March 2, 2017 3:00:01 am
The Bombay High Court on Wednesday set aside a Maharashtra government order that made speaking of Marathi compulsory for applicants seeking auto-rickshaw permits. Calling the condition “completely illegal”, the court said applicants should not be disqualified based on this. A division bench of Justices A S Oka and Anuja Prabhudessai gave the ruling while hearing a petition filed by the Bhiwandi City Rickshaw-Taxi Chalak Malak Sangathan along with other auto and taxi unions. These unions had challenged the Marathi language norm according to a circular by the government to Regional Transport Offices in 2016.
The court pointed out that the state did not have the power to impose such a requirement on auto drivers under the existing rules as autos fall under the category of motor cabs which have been exempted from the requirement of having knowledge of Marathi for issuing permits.
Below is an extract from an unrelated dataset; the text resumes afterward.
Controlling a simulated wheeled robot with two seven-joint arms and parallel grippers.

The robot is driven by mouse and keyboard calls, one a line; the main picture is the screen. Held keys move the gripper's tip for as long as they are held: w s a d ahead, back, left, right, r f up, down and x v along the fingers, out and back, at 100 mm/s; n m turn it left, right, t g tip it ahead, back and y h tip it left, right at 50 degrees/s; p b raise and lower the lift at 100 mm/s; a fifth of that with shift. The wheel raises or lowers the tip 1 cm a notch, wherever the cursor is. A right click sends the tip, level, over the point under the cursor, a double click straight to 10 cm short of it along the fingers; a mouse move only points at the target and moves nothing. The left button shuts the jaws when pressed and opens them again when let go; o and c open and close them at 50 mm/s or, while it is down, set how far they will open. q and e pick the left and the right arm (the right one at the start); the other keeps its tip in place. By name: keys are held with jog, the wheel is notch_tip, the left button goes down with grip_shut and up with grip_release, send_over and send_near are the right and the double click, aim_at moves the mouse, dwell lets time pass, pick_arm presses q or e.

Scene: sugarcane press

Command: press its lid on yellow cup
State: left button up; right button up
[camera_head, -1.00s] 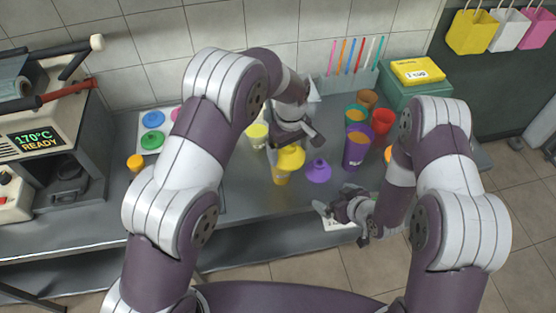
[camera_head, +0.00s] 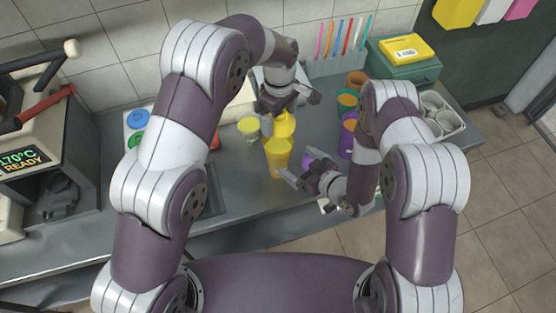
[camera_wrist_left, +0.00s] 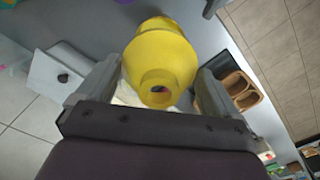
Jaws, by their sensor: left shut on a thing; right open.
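The yellow cup (camera_head: 279,158) stands upright on the grey counter in the head view. The domed yellow lid (camera_head: 285,126) is directly over its mouth; I cannot tell whether it is seated on the rim. My left gripper (camera_head: 284,112) is shut on the lid from above. In the left wrist view the lid (camera_wrist_left: 160,58) sits between the two fingers, its round top opening facing the camera. The cup is mostly hidden there. My right gripper (camera_head: 297,166) is open and low, just right of the cup, its fingers pointing toward it.
Filled cups, including a purple cup (camera_head: 347,138), stand to the right. A pale yellow-green cup (camera_head: 249,130) stands behind left. A straw holder (camera_head: 337,66) and green box (camera_head: 403,66) are at the back.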

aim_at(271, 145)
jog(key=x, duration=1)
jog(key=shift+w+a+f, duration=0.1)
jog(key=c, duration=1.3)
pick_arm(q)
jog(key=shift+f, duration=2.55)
Under the existing rules, only public service vehicles have to conform to such a condition.
Rejecting the state government’s argument that they had imposed such a condition in the interest of the public, Justice Oka said, “There are specific provisions in the Motor Vehicles Act allowing the state to enforce such a condition. Nothing prevented the state from exercising its rule-making power but by giving excuse of public interest, the state cannot circumvent rules of the Motor Vehicles Act.”
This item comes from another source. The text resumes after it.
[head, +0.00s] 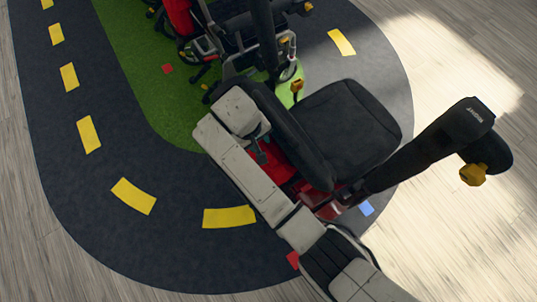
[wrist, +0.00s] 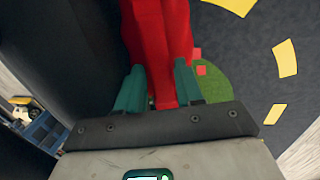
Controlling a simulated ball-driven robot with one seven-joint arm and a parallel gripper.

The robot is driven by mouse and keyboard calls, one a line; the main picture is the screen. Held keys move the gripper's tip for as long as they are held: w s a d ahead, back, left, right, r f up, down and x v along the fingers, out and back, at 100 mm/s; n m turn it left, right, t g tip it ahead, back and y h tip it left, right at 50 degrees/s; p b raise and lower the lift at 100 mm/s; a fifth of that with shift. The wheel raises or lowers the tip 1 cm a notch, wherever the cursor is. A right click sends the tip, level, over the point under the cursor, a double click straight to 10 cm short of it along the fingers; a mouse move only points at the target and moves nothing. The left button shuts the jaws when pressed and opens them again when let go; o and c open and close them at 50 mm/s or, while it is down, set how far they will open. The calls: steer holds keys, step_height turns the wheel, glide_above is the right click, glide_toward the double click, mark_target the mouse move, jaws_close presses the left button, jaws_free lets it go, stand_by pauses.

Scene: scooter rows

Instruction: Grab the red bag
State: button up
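A red bag (wrist: 158,45) fills the upper middle of the wrist view, tall and folded, with its lower end between my gripper's two teal fingers. My gripper (wrist: 160,85) has its fingers apart, one on each side of the red; I cannot tell whether either touches it. In the head view, a red surface (head: 275,176) shows between my pale arm and the black backrest of a scooter. The backrest hides much of it. My gripper's dark end (head: 261,154) points down at that red surface; its fingers are hard to make out.
The scooter's black seat (head: 347,125) and its dark backrest (head: 293,135) stand close beside my arm. More scooters (head: 205,38) with red parts stand at the top on green turf (head: 130,50). A dark track (head: 75,180) with yellow dashes curves around, with open wooden floor (head: 490,230) at right.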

The judge said: “In these circumstances, the challenge of the petitioners to the requirement of having speaking knowledge of Marathi will have to be upheld as that state has no power under the Motor Vehicles Act or the Maharashtra rules to impose the said condition.” Meanwhile, in terms of ensuring that passengers travelling in autos have a proper grievance redress mechanism to register complaints, the High Court issued directions which include that such complaints be forwarded to the police immediately for them to take action.
The state government submitted an affidavit indicating the action taken by them against errant auto drivers.
The court, however, said that the report showed that hardly any action had been launched by the transport department. “The state government should create a grievance redress mechanism for registering complaints against motor cabs, specifically autos, to enable passengers to register complaint via WhatsApp, SMS, e-mail. A provision should be there to inform the local police…. Considering available modern devices, the state can evolve a way by which the complaint can be attended immediately by the police,” said the High Court.